CEOs Admit Minimum Wage Raises Actually GOOD For Business!

Class War

Last year, the National Restaurant Association spent $2.6 million on lobbying, much of which was directed against the Raise the Wage Act.

For years, the primary narrative coming from business owners has been that if we raise the minimum wage, employers won't be able to afford to pay workers, and either people will lose their jobs to robots, or hamburgers will cost eleventy million dollars and only the wealthiest people will be able to afford Happy Meals.

In fact, that is the exact narrative pushed by the National Restaurant Association in a letter to Nancy Pelosi earlier this year.

We [...] surveyed on the specific steps restaurants would seek to stay open if the Raise the Wage Act was implemented this year. The response was clear – passage of this bill this year would lead to job losses and higher use of labor-reducing equipment and technology. Nearly all restaurant operators (98%) say they will increase menu prices. But what is clear is that raising prices for consumers will not be enough for restaurants to absorb higher labor costs. Eighty-four percent of owners responded they will likely have no choice but to cut jobs and employee hours from normal levels, while seventy-five percent say they will have no choice but to cut employee benefits from normal levels. Finally, sixty-five percent of operators say they will likely add labor-reducing equipment or technology.

But that whole narrative is about to get a little awkward!

In some recent earnings calls, when asked about what a minimum wage increase might mean for their business, CEOs and top executives of several major chains shared that they are actually doing just fine in states with higher minimum wages — and in many cases, they are doing even better.
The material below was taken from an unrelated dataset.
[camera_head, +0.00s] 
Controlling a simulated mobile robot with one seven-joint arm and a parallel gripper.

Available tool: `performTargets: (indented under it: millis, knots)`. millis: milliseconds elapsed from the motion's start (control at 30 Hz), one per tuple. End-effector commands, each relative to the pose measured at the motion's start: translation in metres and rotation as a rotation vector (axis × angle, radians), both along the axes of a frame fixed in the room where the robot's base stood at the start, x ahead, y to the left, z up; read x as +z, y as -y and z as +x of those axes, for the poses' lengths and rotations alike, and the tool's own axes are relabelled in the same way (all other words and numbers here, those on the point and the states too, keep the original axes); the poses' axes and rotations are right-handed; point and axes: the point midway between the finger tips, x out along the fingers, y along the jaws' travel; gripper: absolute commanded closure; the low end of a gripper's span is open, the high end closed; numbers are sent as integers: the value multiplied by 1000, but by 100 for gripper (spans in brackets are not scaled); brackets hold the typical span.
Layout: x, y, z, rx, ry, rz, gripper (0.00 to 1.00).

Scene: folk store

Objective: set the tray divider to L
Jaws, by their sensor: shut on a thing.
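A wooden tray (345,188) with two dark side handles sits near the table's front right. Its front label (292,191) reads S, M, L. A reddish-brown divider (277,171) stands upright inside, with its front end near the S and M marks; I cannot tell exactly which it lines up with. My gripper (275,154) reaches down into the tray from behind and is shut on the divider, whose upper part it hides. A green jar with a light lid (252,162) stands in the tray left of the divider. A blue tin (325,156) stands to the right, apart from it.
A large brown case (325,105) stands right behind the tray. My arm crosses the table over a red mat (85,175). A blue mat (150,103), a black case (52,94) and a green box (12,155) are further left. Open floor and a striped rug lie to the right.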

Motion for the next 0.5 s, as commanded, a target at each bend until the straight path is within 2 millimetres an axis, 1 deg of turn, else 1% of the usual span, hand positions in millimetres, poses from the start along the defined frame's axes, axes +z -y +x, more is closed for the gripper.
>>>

You know, because people have actual money to spend.


"As they've increased their minimum wage kind of in a tempered pace over that time frame, if you look at that time frame from us, California has outperformed the system," [Denny's CFO Robert] Verostek said on an earnings call. "Over that time frame, they had six consecutive years of positive guest traffic—not just positive sales, but positive guest traffic—as the minimum wage was going up." [...]

"Our view is the minimum wage is most likely going to be increasing whether that's federally or at the state level as I referenced, and so long as it's done... in a staged way and in a way that is equitable for everybody, McDonald's will do just fine through that," [McDonald's CEO Chris] Kempczinski said. [...]

Domino's Pizza CEO Ritch Allison told investors in a February earnings call, "We've been able to manage our way through a lot of minimum wage increases across the country. And I'll tell you, quite honestly, in our corporate store business, we're not paying the federal minimum wage anyway. You can't go out there and hire people at that rate anyway. We're above the minimum wage, both for our folks that work inside the stores and our tip drivers on the road. And then in our supply chain business, we're in excess of $15 an hour everywhere we operate." [...]

"Many including me are supportive over time that the minimum wage needs to move up," said Hilton CEO Chris Nassetta in a February earnings call. "I think we should all assume that the minimum wage is going to be going up over time. In fact, because it needs to."

"To the extent that there is minimum wage increases in certain of our demographics where we operate, that has got a halo effect on the revenue side," said Six Flags chief financial officer Sandeep Reddy during a February earnings call, in response to a question about whether a higher wage helps boost spending at its parks.

Six Flags' CEO Michael Spanos added: 'We're roughly half teens and young adults and roughly half families and children and to Sandeep's point, we think it absolutely helps in that regard [to] put more money in their pockets."

It's almost as if people having money is good for businesses that rely on people spending money. Boggles the mind, doesn't it?

Since the Reagan era, it's been drilled into our heads that the only way for "job creators" to be able to "create jobs" for people is if they can pay those people less than they need to live on, and the only way they will make the grand sacrifice of "job creation" is if they can get absurdly wealthy from doing so. And workers were all supposed to hunker down and sacrifice and scrape by and not unionize and not ever ask for more and not ever take vacation days because eventually it would all be worth it, somehow.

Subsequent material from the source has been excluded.